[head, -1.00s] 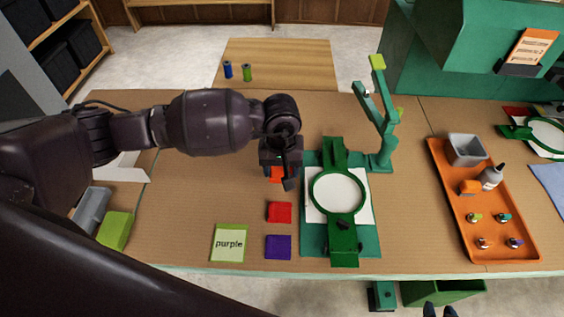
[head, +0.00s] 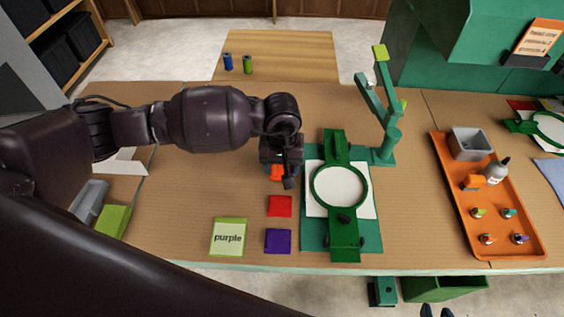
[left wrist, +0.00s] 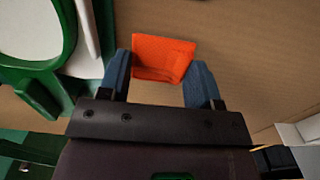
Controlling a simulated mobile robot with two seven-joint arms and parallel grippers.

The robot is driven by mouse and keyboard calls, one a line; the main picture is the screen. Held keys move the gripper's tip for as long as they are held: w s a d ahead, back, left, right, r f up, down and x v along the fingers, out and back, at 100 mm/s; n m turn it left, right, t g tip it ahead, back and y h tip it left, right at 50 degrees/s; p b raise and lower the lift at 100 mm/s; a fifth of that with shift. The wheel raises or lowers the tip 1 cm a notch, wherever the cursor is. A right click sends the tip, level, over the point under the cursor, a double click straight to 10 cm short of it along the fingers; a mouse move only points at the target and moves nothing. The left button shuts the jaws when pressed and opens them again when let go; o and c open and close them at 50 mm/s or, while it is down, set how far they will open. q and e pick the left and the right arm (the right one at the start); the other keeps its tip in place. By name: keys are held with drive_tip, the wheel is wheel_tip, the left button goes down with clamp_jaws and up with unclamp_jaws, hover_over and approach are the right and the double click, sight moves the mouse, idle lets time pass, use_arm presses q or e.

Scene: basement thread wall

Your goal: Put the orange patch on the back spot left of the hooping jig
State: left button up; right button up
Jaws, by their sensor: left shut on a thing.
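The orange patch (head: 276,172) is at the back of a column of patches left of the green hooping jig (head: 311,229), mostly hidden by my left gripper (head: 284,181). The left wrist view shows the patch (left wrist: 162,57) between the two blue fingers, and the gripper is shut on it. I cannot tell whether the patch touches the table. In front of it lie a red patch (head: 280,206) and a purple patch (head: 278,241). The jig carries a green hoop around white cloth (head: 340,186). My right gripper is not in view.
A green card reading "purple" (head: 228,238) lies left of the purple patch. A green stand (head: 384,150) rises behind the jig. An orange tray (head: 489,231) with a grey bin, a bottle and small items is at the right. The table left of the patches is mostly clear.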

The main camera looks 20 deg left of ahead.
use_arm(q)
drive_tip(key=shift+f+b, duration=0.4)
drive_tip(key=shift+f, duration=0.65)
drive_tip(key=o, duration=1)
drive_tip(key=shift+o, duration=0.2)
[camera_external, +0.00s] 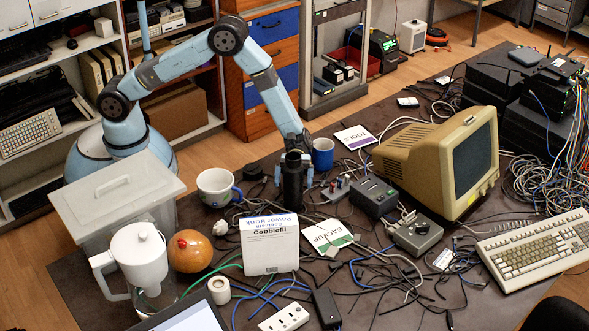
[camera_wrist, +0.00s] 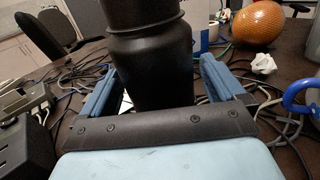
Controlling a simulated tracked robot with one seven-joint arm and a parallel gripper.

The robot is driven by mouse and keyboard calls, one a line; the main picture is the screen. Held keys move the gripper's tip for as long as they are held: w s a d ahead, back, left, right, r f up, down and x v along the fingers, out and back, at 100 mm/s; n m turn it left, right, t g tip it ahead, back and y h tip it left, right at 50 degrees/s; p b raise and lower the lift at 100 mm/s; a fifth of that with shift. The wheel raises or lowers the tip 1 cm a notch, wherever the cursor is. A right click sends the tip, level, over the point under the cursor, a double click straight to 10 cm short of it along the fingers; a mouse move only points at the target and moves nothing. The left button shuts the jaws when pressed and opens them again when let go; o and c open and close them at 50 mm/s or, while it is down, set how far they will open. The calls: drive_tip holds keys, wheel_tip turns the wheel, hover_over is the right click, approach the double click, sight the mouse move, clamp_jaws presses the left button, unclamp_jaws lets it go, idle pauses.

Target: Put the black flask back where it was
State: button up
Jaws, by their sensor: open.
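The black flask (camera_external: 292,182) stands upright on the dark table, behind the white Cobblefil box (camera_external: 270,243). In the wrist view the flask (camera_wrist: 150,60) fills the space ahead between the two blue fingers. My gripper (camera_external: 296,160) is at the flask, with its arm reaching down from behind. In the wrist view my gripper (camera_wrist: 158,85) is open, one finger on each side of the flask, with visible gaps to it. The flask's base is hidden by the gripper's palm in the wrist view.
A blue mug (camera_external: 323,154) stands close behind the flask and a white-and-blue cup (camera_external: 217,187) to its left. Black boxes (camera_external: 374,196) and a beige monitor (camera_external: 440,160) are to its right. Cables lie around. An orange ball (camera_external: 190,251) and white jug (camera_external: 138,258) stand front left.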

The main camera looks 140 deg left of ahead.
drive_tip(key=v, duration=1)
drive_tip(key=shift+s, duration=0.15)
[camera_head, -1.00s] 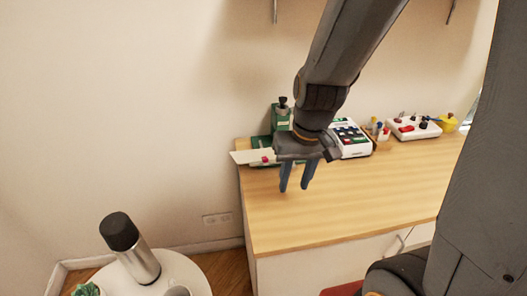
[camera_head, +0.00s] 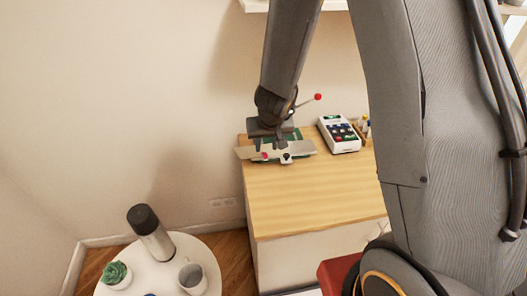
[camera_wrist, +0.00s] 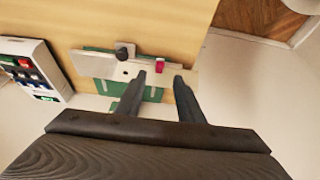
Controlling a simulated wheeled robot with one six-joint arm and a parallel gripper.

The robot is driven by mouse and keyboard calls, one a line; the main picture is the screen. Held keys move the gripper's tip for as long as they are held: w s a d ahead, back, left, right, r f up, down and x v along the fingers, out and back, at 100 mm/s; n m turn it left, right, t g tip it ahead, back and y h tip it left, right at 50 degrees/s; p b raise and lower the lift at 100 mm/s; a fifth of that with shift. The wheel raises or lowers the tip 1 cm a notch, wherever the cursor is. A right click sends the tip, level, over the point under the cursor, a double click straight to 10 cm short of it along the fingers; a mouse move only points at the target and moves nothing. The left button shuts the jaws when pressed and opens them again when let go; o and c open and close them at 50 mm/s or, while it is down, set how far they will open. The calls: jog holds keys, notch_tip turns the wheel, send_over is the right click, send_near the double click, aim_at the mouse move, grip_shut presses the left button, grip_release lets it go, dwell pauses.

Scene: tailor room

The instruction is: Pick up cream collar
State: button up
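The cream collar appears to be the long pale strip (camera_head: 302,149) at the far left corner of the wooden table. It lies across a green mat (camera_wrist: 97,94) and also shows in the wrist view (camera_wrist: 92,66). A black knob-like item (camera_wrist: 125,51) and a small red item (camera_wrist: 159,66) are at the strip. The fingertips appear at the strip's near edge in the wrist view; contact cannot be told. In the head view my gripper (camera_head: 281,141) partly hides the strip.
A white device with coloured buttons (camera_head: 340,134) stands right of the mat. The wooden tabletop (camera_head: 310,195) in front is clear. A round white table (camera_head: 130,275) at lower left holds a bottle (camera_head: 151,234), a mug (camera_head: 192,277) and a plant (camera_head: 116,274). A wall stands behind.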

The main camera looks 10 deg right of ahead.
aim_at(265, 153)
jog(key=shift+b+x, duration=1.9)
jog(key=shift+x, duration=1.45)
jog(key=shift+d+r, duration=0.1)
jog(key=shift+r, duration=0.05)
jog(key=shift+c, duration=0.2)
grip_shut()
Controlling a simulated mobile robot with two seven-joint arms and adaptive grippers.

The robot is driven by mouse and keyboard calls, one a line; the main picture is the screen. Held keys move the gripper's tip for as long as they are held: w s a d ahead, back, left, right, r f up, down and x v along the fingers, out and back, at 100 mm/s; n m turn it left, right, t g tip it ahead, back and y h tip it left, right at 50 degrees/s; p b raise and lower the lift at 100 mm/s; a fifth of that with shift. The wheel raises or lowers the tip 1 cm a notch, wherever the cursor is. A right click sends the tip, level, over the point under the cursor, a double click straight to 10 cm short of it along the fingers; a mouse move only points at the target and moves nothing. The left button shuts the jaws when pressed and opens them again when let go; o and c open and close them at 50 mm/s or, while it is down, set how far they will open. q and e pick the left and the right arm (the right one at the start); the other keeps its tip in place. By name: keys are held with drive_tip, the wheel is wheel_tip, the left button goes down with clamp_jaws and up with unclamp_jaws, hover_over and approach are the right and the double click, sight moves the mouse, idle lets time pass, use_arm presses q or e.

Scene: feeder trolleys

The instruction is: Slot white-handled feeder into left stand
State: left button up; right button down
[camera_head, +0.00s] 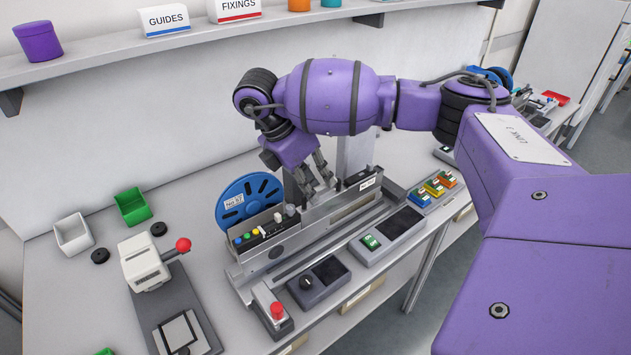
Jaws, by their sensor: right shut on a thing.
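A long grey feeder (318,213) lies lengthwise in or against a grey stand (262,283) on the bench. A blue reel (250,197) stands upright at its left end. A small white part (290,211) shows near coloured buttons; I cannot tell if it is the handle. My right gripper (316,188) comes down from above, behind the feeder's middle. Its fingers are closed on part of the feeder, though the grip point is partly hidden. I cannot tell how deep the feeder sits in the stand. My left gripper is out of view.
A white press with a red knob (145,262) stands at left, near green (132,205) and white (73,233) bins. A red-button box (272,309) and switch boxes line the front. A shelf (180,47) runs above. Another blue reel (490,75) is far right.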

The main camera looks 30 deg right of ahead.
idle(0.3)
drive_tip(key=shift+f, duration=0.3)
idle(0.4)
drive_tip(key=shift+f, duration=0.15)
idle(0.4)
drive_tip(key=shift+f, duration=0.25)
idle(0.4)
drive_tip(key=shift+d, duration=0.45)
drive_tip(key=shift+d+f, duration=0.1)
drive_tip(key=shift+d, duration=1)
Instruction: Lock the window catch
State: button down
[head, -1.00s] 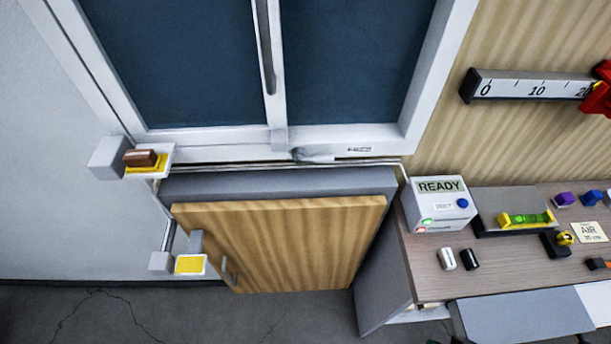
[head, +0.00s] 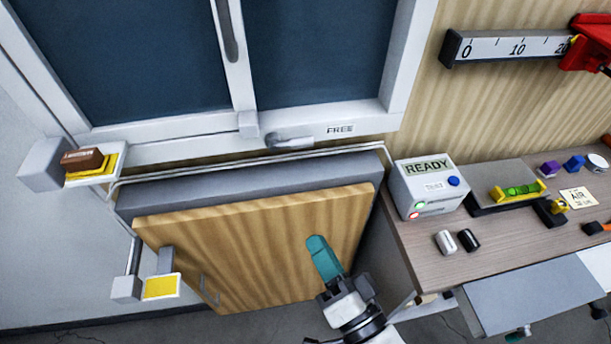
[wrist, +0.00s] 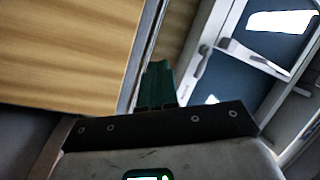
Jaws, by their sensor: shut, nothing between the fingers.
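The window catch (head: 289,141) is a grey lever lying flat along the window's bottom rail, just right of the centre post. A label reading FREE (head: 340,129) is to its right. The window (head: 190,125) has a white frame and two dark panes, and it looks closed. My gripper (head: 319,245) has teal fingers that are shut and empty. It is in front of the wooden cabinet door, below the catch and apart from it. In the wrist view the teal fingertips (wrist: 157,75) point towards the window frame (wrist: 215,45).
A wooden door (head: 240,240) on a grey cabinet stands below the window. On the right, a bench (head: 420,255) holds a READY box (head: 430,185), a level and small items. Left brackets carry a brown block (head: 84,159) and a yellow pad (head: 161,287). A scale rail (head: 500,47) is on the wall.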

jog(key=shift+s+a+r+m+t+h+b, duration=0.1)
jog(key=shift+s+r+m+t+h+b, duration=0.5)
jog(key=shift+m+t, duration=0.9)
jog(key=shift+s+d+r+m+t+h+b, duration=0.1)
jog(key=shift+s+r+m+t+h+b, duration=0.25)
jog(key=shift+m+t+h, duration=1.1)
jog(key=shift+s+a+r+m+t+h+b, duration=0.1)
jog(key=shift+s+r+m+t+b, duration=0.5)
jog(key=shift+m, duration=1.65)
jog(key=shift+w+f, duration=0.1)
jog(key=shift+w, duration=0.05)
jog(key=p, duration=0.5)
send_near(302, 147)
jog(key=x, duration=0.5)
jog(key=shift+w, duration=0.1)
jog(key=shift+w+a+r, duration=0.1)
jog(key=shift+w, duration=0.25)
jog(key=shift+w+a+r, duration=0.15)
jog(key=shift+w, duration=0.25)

Job »
Only the lines from the one containing "The instruction is: Pick up cream collar" to the one containing "and adaptive grippers." are to be printed, both ends included, exactly as written.

Solved exercise »
The instruction is: Pick up cream collar
State: button up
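The cream collar appears to be the long pale strip (camera_head: 302,149) at the far left corner of the wooden table. It lies across a green mat (camera_wrist: 97,94) and also shows in the wrist view (camera_wrist: 92,66). A black knob-like item (camera_wrist: 125,51) and a small red item (camera_wrist: 159,66) are at the strip. The fingertips appear at the strip's near edge in the wrist view; contact cannot be told. In the head view my gripper (camera_head: 281,141) partly hides the strip.
A white device with coloured buttons (camera_head: 340,134) stands right of the mat. The wooden tabletop (camera_head: 310,195) in front is clear. A round white table (camera_head: 130,275) at lower left holds a bottle (camera_head: 151,234), a mug (camera_head: 192,277) and a plant (camera_head: 116,274). A wall stands behind.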

The main camera looks 10 deg right of ahead.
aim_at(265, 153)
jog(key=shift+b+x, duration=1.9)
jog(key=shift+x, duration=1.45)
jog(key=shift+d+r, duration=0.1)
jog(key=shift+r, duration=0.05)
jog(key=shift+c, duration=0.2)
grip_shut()
Controlling a simulated mobile robot with two seven-joint arms and adaptive grippers.

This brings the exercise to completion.